Oleh: Anton Permana*

Di London Inggris pada tahun 2007 yang lalu,seorang wartawati BBC bertanya kepada seorang muslimah Arab Saudi dalam sebuah wawancara singkat. Ada empat pertanyaan yang disampaikan wartawati ini kepada muslimah Arab Saudi yang kebetulan berbusana burqa dan bercadar.

“Nona, bolehkah saya menanyakan empat hal kepada Anda ?”. Tanya wartawati itu.

“Oh tentu silahkan”. Jawab muslimah Arab ini lembut.

“Baik terimakasih Nona. Kami orang barat melihat tidak ada kemerdekaan bagi wanita Arab. Wanita Arab menurut kami sangat terkekang, terpasung, dan dibuat bodoh oleh bangsa kalian. Ini bagi kami adalah sebuah kesewenang-wenangan dan melanggar hak azazi manusia. Karena dalam pandangan kami, laki-laki atau perempuan itu sama hak dan kewajibannya atau setara”. Jelas wartawati tersebut.

“Baik. Sebelum saya menjawab, boleh saya minta penjelasan lebih luas, apa hal yang menurut anda yang akhirnya orang barat mengatakan wanita Arab itu terkekang dan terpasung ?”. Tanya balik muslimah itu dengan tenang.

“Wow sangat banyak sekali contohnya. Seperti dalam hal berkendaraan. Kalian wanita Arab tidak boleh membawa mobil sendiri. Tidak boleh bepergian sendiri. Beda dengan kami. Bagi kami, wanita itu boleh dan bebas bawa mobil sendiri dan mau pergi kemana saja”. Kata wartawati itu semangat.

“Oh begitu ya. Masih ada lagi contoh lain yang bisa anda sampaikan selain dua hal di atas ?”. Kata muslimah Arab tenang.

“Tentu dong. Contoh yang lain lagi, kalian wanita Arab dilarang bersamalan atau bersentuhan langsung dengan pria lain. Inikan sebuah pembodohan dan pengekangan”. Tambah wartawati tadi.

“Baik Nona. Saya akan coba menjawab sepengetahuan yang saya pahami. Perlu saya jelaskan, aturan yang anda sebutkan tadi semua betul adanya. Tapi, itu bukan aturan bangsa Arab. Tetapi itu adalah ajaran agama yang kami anut yaitu Islam. Yang disampaikan oleh Nabi junjungan kami yakni Muhammad SAW. Baik itu melalui Alqur’an sebagai kitab suci kami maupun Hadist yang disampaikan Nabi kami”. Jelas muslimah Arab itu.

“Selanjutnya saya boleh bertanya dulu.

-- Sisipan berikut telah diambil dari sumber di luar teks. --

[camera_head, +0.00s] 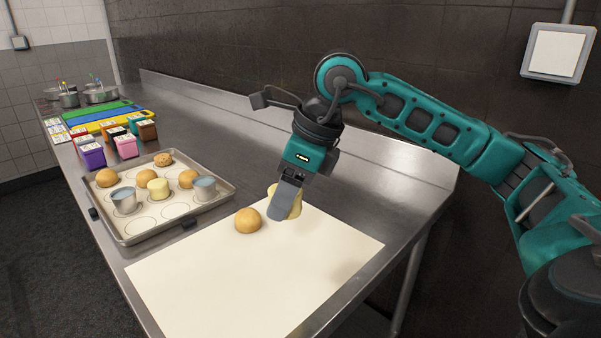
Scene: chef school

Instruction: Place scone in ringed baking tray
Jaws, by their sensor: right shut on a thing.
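My right gripper (284,207) is shut on a pale yellow, cylinder-shaped scone (295,207) at the back edge of the cream sheet. The fingers cover part of the scone. I cannot tell whether it touches the sheet. The ringed baking tray (222,204) lies to the left on the counter. It holds several round golden buns, a similar pale scone (158,188) and two metal cups, and some of its rings are empty. My left gripper is not in view.
A golden bun (248,220) sits on the cream sheet (250,280), just left of my right gripper. Metal cups (124,200) (204,188) stand in the tray. Colored boxes (92,155), cutting boards (105,118) and pots (100,92) stand farther back. The sheet's front is clear.

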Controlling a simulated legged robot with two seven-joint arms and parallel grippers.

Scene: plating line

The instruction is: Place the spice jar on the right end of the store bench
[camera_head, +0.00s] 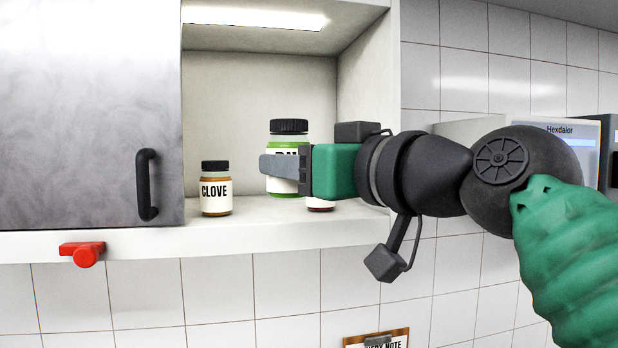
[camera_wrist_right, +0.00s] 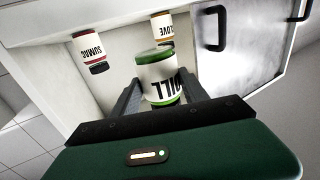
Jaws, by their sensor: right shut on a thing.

Menurut anda seorang presiden Amerika boleh berkendaraan atau bawa mobil sendiri ? Serta jalan-jalan sendiri dipenjuru dunia ?”. Tanya muslimah Arab tersebut.

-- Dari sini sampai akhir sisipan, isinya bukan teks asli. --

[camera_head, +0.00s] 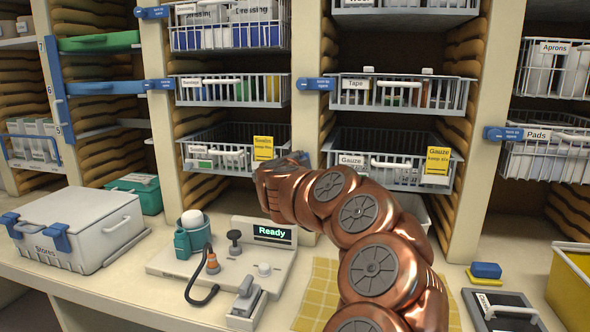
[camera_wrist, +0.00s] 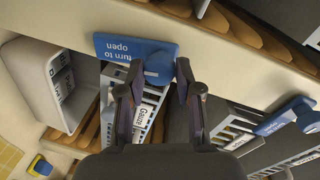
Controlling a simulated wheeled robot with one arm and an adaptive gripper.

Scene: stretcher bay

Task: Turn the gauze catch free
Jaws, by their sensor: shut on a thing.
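The gauze catch (camera_wrist: 125,46) is a blue plate marked "turn to open" with a round knob, on the pale post by the gauze basket. In the wrist view my gripper (camera_wrist: 159,72) has its two dark fingers on either side of the knob end and is shut on it. The gauze basket (camera_wrist: 150,97), with its white label, shows between and below the fingers. In the head view the gauze basket (camera_head: 402,166) is pushed in under the tape basket. My copper arm hides most of the gripper and the catch there.
A tape basket (camera_head: 420,93) is above, and a basket with a yellow tag (camera_head: 263,148) is to the left. Other blue catches (camera_head: 315,84) sit on the posts. The counter holds a grey Stores box (camera_head: 84,228), a "Ready" device (camera_head: 272,234) and a yellow bin (camera_head: 570,285).

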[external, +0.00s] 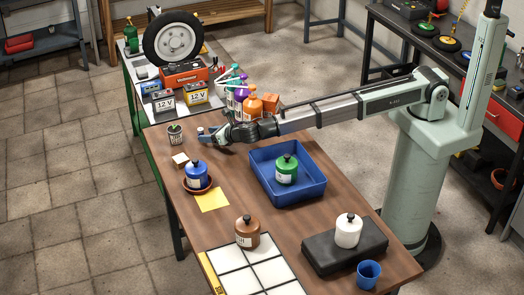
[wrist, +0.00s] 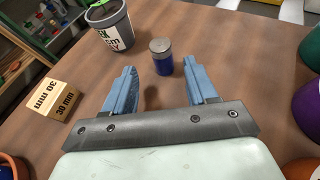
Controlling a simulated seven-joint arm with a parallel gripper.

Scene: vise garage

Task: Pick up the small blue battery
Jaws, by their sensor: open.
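The small blue battery (wrist: 161,62) stands upright on the wooden table, a blue cylinder with a grey top. In the external view the battery (external: 200,131) is small, close by my fingers. My gripper (external: 213,136) is low over the far part of the table. In the wrist view my gripper (wrist: 159,68) has its two blue fingers spread apart. The battery shows just beyond the fingertips, between their lines and a little nearer the right finger. Nothing is between the fingers, and the battery is fully visible there.
A labelled grey pot (wrist: 112,27) stands left of the battery, and a 30 mm wooden block (wrist: 52,98) lies farther left. Purple and orange bottles (external: 250,103) stand right of my gripper. A blue bottle (external: 196,174) sits on a saucer. A blue tray (external: 300,190) holds a green bottle.

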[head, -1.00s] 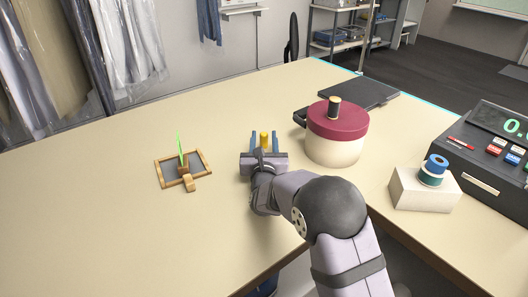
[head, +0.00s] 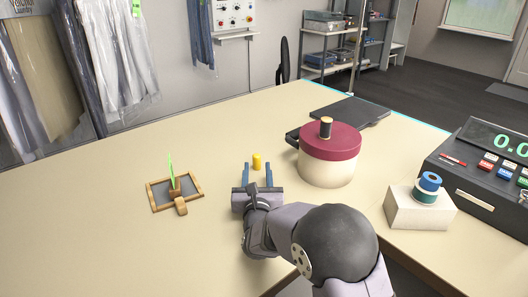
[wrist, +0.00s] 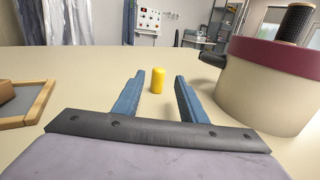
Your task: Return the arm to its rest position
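My gripper (head: 257,176) is open and empty over the table (head: 110,215), with its two blue fingers apart and pointing to the back. In the wrist view the fingers (wrist: 158,98) stand wide apart with nothing between them. A small yellow cylinder (head: 257,161) stands upright on the table just beyond the fingertips. It also shows upright in the wrist view (wrist: 156,80), clear of both fingers.
A cream pot with a dark red lid (head: 330,155) stands close to the right of my gripper. A wooden-framed tray (head: 158,205) with a green upright piece lies to the left. A white block with tape rolls (head: 418,209) and a cash register (head: 480,165) stand at right.

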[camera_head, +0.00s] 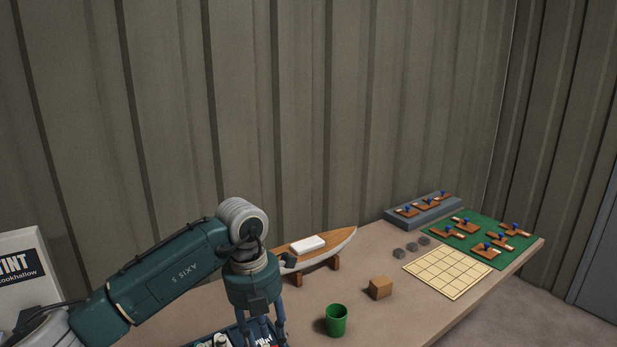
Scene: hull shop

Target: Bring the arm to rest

Wartawati BBC tersebut menjawab, “ Tentu tidak dong !”.

“Lho kenapa tidak boleh ?”. Tanya muslimah Arab

“Tidak boleh karena presiden sebagai kepala negara itu harus terjamin keselamatan jiwanya. Makanya harus pakai sopir dan pengawalan resmi negara. Karena kalau nyetir sendiri, berpergian sendiri bisa berbahaya bagi keselamatan dirinya”. Jelas wartawati itu.

“Nahh begitu juga dengan kami. Para lelaki kami, kerajaan kami, ajaran agama kami memperlakukan wanitanya seperti presiden di Amerika. Yang tidak mau para wanitanya celaka dan terjadi hal yang buruk bagi wanitanya”. Jelas muslimah Arab tersebut.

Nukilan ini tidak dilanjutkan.